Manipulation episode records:
- - - - -

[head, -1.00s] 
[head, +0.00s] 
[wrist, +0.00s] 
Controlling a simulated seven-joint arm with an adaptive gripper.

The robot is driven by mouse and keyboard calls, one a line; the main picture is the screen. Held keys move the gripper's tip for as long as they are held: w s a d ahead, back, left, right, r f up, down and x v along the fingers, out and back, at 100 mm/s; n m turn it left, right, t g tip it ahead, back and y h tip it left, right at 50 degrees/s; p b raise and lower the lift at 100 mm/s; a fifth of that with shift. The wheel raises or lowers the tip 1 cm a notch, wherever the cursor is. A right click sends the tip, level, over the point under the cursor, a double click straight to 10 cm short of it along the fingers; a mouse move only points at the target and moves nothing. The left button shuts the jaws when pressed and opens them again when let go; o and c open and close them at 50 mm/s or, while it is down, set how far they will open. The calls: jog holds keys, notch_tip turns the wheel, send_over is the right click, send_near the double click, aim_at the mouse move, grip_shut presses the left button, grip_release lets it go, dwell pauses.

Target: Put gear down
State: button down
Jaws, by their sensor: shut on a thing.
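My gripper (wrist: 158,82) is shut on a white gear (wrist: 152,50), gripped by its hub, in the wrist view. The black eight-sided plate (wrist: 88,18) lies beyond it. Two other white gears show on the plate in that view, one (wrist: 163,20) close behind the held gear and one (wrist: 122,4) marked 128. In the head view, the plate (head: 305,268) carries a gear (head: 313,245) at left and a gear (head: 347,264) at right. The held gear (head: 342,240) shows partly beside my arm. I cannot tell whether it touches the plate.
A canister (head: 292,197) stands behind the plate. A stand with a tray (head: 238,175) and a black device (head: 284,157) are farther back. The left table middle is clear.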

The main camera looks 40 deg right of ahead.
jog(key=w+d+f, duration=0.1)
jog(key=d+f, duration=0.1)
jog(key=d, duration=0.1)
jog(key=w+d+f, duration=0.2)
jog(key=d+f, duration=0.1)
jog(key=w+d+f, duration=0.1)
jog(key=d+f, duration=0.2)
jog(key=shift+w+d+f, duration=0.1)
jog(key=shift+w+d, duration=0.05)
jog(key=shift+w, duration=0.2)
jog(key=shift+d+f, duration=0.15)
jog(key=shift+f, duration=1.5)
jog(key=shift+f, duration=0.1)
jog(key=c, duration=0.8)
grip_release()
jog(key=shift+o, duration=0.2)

- - - - -

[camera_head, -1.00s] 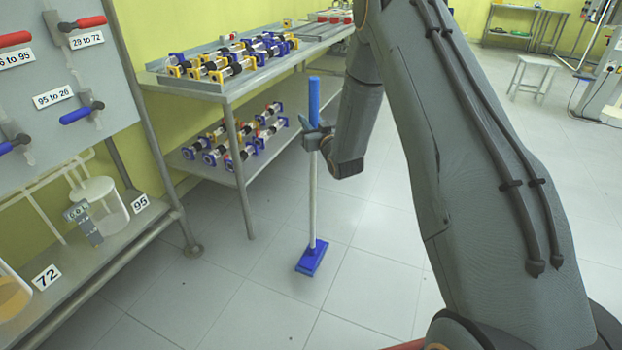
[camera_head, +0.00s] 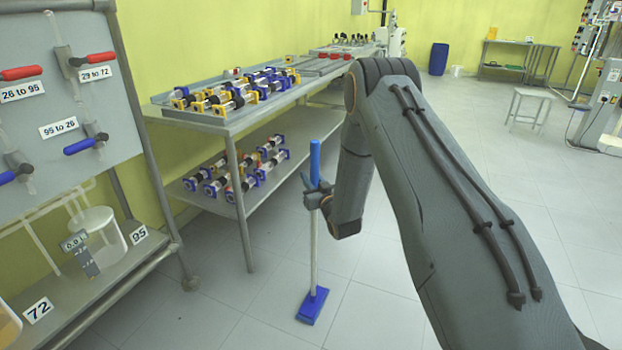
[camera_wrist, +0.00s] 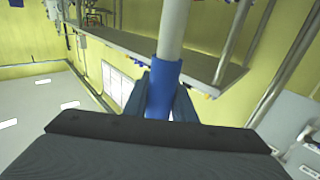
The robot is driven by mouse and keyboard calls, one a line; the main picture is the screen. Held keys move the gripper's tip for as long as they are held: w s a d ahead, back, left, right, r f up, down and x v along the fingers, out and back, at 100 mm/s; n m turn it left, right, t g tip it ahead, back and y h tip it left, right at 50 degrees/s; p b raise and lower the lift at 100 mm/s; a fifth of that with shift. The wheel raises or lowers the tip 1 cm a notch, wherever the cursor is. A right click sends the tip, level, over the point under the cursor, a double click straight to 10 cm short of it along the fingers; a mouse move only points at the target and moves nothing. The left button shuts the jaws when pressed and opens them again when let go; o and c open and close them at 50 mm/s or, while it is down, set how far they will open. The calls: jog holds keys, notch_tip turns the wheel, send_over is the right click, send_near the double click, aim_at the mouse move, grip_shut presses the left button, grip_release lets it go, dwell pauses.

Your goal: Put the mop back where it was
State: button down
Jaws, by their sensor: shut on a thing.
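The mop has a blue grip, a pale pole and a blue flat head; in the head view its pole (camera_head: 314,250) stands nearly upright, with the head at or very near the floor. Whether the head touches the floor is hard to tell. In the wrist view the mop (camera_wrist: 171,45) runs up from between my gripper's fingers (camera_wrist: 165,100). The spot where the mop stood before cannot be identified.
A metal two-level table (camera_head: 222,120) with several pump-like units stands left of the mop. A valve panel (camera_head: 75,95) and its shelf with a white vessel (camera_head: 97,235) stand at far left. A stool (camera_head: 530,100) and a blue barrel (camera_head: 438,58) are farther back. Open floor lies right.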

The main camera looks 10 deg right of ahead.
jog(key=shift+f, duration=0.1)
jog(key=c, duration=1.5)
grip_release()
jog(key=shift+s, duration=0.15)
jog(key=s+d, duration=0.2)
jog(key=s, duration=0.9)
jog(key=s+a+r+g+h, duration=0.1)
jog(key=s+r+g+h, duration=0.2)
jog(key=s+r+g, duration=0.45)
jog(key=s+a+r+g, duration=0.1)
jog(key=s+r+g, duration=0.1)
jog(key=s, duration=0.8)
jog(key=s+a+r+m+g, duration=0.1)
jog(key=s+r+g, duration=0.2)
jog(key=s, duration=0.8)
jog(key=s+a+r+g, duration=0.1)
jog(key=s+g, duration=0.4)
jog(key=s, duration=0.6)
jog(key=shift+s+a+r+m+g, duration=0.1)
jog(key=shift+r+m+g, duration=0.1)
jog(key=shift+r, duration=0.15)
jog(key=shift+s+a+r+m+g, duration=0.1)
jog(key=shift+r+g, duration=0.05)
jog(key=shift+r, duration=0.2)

- - - - -

TASK PROMPT: Give back, word for word, only the lines above from the line holding "[head, -1.00s]" to the line holding "Controlling a simulated", both included.

SOLUTION TO THE EXERCISE:
[head, -1.00s] 
[head, +0.00s] 
[wrist, +0.00s] 
Controlling a simulated seven-joint arm with an adaptive gripper.

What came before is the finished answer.